You know it when you see it. There are some brands that just spark something when you encounter them. Brands that immediately draw you in, conjure pleasant memories, or inspire you to take action. Then there are brands that… don’t. Why do some brands feel like trustworthy friends while others feel like used car salesmen? The answer is found in the brand’s character. And while the answer is simple, creating a brand that has that compelling personality can be a bit more of a challenge.

When it comes to making purchase decisions, many of us like to think of ourselves as cold and calculating, carefully weighing information about price, features and durability that will result in the optimal return for our hard-earned cash. But studies out of the Harvard Business School paint a very different picture. In fact, Professor Gerald Zaltman says that as much as 95% of the purchase decision-making process occurs subconsciously. Intuition, gut feelings, and emotion are driving sales, not logical calculations. If this is the case, then why is so much of our marketing based on square footage, taste tests, and miles per gallon? It’s often easier to throw out the numbers and hope something sticks. But the science suggests that creating a brand that appeals to emotion, not logic, will be more effective in driving sales. So, let’s talk about branding with character.

Components of Brand Character

A brand with a distinct character has three foundational traits: valuable, memorable, and authentic.

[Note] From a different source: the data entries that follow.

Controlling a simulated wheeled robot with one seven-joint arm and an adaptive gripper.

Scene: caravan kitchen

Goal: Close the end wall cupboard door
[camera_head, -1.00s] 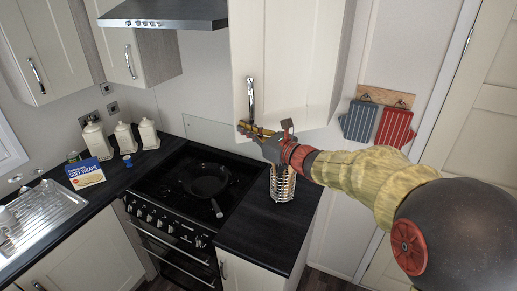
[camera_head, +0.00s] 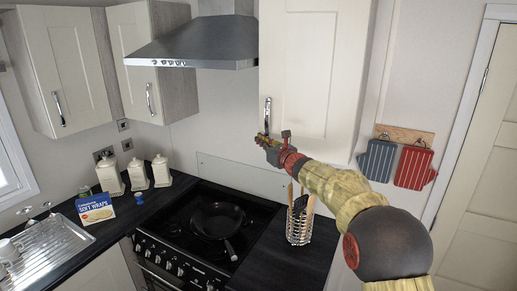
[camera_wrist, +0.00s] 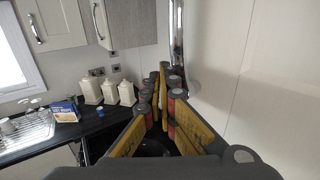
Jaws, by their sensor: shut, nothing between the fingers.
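The cream end wall cupboard door (camera_head: 312,75) is to the right of the cooker hood in the head view. Its upright chrome handle (camera_head: 267,112) is on its left edge, low down. No open gap shows along its left edge; I cannot tell whether it is fully closed. My gripper (camera_head: 263,138) is just below the handle at the door's lower left corner. In the wrist view my yellow-padded fingers (camera_wrist: 165,90) come together with nothing between them. The handle (camera_wrist: 177,35) stands just beyond them and the pale door (camera_wrist: 215,55) is to the right. Contact is unclear.
The steel cooker hood (camera_head: 195,45) is left of the door. Below are the hob with a frying pan (camera_head: 217,220) and a wire utensil holder (camera_head: 299,225). White canisters (camera_head: 135,175) stand on the left worktop.

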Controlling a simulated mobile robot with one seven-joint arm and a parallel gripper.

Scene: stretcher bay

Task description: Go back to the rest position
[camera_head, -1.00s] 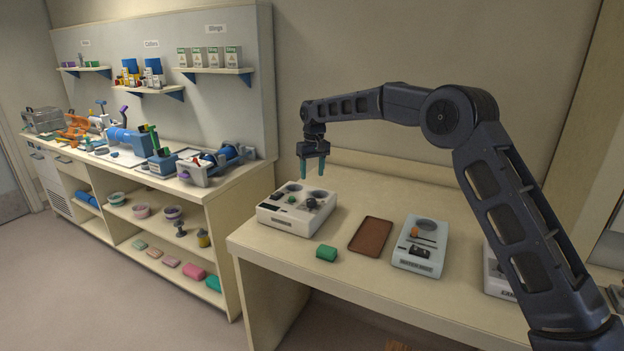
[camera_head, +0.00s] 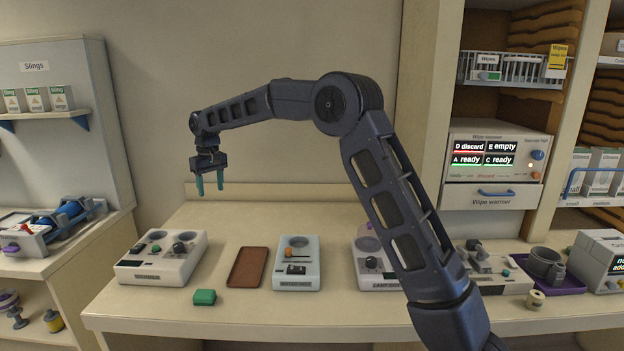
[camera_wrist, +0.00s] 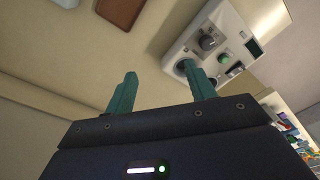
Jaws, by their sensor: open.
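My gripper (camera_head: 209,184) hangs at the end of my raised arm, above the back left part of the counter (camera_head: 215,318). Its two teal fingers point down and stand apart, with nothing between them. In the wrist view my gripper (camera_wrist: 162,90) shows empty fingers. A white device with knobs (camera_wrist: 215,45) lies beyond the right finger there. In the head view this white device (camera_head: 150,268) sits on the counter at the left, below my gripper and apart from it.
A green block (camera_head: 204,297), a brown tray (camera_head: 247,267) and a pale blue device (camera_head: 296,277) lie on the counter. My arm partly hides another white device (camera_head: 371,272). A wipes warmer (camera_head: 493,165) stands at the right. A purple tray (camera_head: 560,286) holds grey cups. Slings shelf (camera_head: 45,114) is left.

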Being valuable is the trait that is easiest to wrap our heads around. Obviously, we need to provide something that the consumer wants. But while it’s tempting to focus solely on surface-level attributes, brands should look deeper at the type of value they can provide consumers. Certain offerings can signal a particular lifestyle. It’s easy to picture the type of person who rides a Harley-Davidson motorcycle. If someone wants to associate with that lifestyle, then there are simply no alternatives. Other brands provide emotional value. This is often deployed by insurance companies selling “peace of mind” rather than just money in case of emergency. Brands can also conjure nostalgic feelings of simpler, better times. A factor that was undoubtedly considered in the recent Burger King rebrand that features a logo that is nearly identical to a mark that first debuted in the 60’s. Digging to the heart of what a brand provides will lead to messages that resonate deeper with your audience.


A memorable brand acquires a specific spot in the consumer’s mind. This is accomplished through attention-grabbing details and a succinct message. A brand trying to be everything to everyone will blend in with all the noise. But staking your claim to a specific position in a unique way will help your brand be top of mind. Despite producing nearly identical products as a litany of manufacturers, when you ask someone what company produces high-performance sports apparel, they’ll almost always answer Nike. Through striking visuals and the simplified message of “Just do it” Nike has built a brand that is synonymous with being an athlete. When a brand’s message resonates with its target audience and the company is intentional in reinforcing that message, it will prove to be much more memorable than the average marketing ploy.


Consumers can smell an inauthentic brand from a mile away. It’s important to define a mission and values that align with your product and then build infrastructure around your brand to support them. Sitting atop Business Insider’s Authenticity Index is Disney. It may be a bit unintuitive to say a company whose business model relies on fabricating entire worlds is “authentic,” however, Disneyland calls itself the “happiest place on Earth” and delivers on that promise in every facet of its operations. From the environments they create to the training they implement to the type of people they hire, every decision big or small is in support of spreading joy. Taking a deep look at yourself, clearly defining who you are, and then staying true to those core beliefs leads to an authentic brand.

Bringing Your Brand’s Character to Life

Now that you know what type of character you want to express, the question becomes how you express it. Building a brand’s personality is an ongoing exercise that requires buy-in from the entire organization, but there are several foundational building blocks that help to set you in the right direction such as color, typography, imagery, and voice.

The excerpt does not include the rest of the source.